The study looks ahead at the 2024/2025 time frame, examining 23 scenarios for coal, oil, gas, nuclear and renewable sources. While it says the system is maintaining a delicate balance for now, “study results suggest that in the future, New England could be headed for significant levels of emergency actions, particularly during major fuel or resource outages.”
Although EDF doesn’t necessarily agree with all the assumptions in the study, ISO New England is asking the right questions at the right time. So what are the best policies and actions we can take to ensure the New England utility grid is clean, reliable, and resilient?
The Search for Sensible Solutions
New England’s reliability challenge is less about a specific supply source, and more about missing economic signals. As currently designed, today’s gas and electric markets are not conveying enough information about true supply and demand to drive the investments that may be needed to maintain reliability.
One central issue is that wintertime demand for natural gas for heat makes it more difficult and expensive for electric generators to buy fuel for their power plants. Though the region has recently developed a pay-for-performance program to incentivize power plants to plan for this seasonal reality, ISO New England’s report is hinting that it won’t be enough. And the more our region depends on natural gas for electricity, the more pronounced this situation becomes, potentially, according to the study, resulting in curtailments due to fuel shortages.
Look to the Markets
It is natural for stakeholders to be anxious to develop solutions, so it is no surprise that some are immediately calling for a large (presumably electric rate-payer funded) pipeline expansion. But it is premature to jump to conclusions about the needs of the region without fully exploring the ISO’s study and the suite of potential solutions.
Committing capital for new infrastructure to ensure reliability requires a business case that is commercially beneficial for market participants including generators, pipelines and storage operators. Solutions lie in the design of the regional marketplace, and the means by which it fosters and rewards investment. Designs that undercut or obscure market signals for investment will, over the long run, also undercut the willingness of those participants to innovate and compete, and will therefore diminish reliability.
Solutions lie in the design of the regional marketplace, and the means by which it fosters and rewards investment.
The ISO report kicks off a comprehensive stakeholder process designed to find the best, most cost-effective solutions to this challenge. In the coming months EDF will be working with ISO New England and the region’s stakeholders to broaden their study’s assumptions, and help explore the answers.
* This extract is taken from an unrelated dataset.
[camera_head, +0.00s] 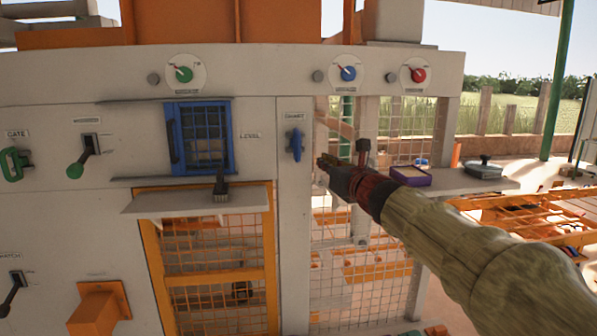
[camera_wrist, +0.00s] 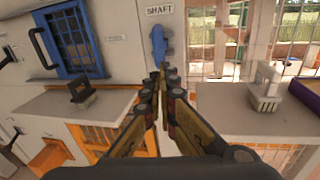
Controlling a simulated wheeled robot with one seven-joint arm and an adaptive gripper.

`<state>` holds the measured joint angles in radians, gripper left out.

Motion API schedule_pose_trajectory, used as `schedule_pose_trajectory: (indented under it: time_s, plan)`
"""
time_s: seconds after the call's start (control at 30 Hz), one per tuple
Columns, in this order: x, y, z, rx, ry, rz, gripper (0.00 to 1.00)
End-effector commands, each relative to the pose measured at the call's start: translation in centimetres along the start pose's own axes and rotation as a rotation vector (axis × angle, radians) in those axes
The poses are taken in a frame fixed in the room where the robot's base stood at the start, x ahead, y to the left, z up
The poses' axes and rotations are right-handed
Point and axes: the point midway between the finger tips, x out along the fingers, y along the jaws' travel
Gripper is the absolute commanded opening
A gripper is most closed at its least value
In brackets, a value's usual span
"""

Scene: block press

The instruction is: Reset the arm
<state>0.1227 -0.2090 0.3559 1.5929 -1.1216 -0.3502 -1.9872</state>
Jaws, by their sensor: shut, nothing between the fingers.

As a matter of core design, we recommend that any and all solutions should be market-based, fuel-neutral, and compliant with existing laws and regulations. Working within the markets will call forth competition amongst a variety of resources and ultimately develop the lowest-cost reliability solutions.
Thus, EDF also believes it would be helpful to stop using the term “fuel security,” which suggests an overly narrow set of potential solutions. The ISO study emphasizes the need to serve system load (demand) in winter, and suggests the system operator is uncertain whether the current energy markets will deliver. The term load service assurance could help us frame this challenge in a fuel neutral way, recognizing that multiple resources – such as storage, batteries, demand response, renewables, and others – can contribute to solutions given the right market signals.
New England has a history of success in developing innovative market-based approaches through a respectful, deliberate stakeholder process. We look forward to continuing that tradition.